====== Data provided

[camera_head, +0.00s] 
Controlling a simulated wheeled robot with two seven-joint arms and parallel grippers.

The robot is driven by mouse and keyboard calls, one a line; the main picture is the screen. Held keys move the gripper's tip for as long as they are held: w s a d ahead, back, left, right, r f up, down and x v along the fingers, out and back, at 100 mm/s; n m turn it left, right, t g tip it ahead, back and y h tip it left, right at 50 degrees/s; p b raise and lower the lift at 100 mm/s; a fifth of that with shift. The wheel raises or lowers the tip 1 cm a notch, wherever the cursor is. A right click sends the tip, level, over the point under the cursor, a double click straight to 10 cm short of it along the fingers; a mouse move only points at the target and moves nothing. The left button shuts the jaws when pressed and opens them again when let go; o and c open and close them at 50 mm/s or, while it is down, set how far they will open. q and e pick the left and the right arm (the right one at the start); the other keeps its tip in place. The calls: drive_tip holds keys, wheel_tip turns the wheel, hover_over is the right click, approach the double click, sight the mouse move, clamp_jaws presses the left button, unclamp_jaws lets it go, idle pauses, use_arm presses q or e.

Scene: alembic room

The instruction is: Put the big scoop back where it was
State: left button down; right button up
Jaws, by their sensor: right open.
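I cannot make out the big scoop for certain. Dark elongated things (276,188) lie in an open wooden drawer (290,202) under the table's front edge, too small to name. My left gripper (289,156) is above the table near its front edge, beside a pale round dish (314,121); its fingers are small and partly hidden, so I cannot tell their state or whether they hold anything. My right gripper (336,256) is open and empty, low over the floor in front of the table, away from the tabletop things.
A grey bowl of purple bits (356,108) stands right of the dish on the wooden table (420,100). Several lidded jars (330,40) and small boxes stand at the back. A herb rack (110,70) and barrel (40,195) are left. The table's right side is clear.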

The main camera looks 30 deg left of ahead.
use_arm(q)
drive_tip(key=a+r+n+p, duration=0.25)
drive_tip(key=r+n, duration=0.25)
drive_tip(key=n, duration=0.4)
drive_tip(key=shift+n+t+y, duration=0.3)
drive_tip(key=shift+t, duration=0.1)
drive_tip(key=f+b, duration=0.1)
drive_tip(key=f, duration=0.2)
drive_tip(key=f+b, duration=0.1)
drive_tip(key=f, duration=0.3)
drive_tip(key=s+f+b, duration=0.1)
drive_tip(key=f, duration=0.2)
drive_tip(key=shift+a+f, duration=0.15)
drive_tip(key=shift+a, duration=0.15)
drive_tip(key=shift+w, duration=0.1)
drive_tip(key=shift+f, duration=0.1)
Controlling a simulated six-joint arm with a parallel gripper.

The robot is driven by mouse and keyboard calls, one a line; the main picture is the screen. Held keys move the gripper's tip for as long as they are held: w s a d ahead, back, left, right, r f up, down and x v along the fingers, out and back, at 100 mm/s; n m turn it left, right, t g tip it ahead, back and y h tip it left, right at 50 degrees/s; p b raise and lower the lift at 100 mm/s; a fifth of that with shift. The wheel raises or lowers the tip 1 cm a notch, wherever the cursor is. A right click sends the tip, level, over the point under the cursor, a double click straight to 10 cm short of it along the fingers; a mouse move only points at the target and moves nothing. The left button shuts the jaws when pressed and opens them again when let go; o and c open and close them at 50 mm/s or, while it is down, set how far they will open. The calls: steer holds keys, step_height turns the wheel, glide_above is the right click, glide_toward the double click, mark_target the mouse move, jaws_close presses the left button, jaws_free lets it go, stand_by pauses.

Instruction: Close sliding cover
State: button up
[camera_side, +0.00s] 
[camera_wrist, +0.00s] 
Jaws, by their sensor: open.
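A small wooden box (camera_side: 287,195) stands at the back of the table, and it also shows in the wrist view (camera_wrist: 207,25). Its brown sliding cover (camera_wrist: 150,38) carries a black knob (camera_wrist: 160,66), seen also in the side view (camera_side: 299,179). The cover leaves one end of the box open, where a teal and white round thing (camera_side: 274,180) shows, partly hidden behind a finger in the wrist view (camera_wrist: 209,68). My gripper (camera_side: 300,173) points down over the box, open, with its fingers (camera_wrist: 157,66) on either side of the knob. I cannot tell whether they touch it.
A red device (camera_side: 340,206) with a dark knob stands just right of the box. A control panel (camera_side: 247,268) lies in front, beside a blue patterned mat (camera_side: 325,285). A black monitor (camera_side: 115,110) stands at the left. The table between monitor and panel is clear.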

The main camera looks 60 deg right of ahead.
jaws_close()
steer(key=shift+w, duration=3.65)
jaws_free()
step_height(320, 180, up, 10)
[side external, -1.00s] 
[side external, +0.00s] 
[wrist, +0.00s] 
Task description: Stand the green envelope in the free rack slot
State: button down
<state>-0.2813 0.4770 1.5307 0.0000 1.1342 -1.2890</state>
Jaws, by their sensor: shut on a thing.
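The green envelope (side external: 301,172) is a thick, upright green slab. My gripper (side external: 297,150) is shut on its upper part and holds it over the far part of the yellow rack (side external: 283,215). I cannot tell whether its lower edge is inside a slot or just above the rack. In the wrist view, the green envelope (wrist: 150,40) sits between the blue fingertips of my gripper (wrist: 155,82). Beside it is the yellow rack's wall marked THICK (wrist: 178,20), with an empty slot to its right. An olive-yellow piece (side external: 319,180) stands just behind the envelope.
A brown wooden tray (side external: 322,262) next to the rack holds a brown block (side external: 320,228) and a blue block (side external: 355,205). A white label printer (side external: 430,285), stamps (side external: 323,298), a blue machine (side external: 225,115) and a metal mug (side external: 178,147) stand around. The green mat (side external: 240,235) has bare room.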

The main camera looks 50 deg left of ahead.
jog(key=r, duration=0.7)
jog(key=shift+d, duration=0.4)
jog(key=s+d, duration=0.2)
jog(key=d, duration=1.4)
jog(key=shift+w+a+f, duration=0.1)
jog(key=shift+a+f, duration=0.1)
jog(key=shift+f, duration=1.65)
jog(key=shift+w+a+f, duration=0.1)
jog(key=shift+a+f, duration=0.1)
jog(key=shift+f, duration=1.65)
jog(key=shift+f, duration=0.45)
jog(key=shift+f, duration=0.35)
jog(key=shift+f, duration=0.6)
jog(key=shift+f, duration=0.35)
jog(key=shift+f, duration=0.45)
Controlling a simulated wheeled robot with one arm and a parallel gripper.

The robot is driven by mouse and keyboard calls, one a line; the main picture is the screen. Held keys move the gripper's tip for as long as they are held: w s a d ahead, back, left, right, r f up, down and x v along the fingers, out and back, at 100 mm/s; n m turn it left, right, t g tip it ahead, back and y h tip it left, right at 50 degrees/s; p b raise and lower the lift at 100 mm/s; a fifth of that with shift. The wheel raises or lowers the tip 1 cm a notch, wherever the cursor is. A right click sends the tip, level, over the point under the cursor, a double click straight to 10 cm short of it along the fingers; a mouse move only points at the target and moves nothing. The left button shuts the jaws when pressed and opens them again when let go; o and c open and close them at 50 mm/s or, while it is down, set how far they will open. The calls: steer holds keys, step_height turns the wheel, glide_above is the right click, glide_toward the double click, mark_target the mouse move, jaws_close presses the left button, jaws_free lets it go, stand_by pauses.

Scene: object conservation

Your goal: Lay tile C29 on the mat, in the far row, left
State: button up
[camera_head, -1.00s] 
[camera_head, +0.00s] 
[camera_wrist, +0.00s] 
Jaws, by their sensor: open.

============

• **Set task**: Work out how many lines in the records above contain the word "simulated", and reply with that number alone.

• **Finished exercise**: 3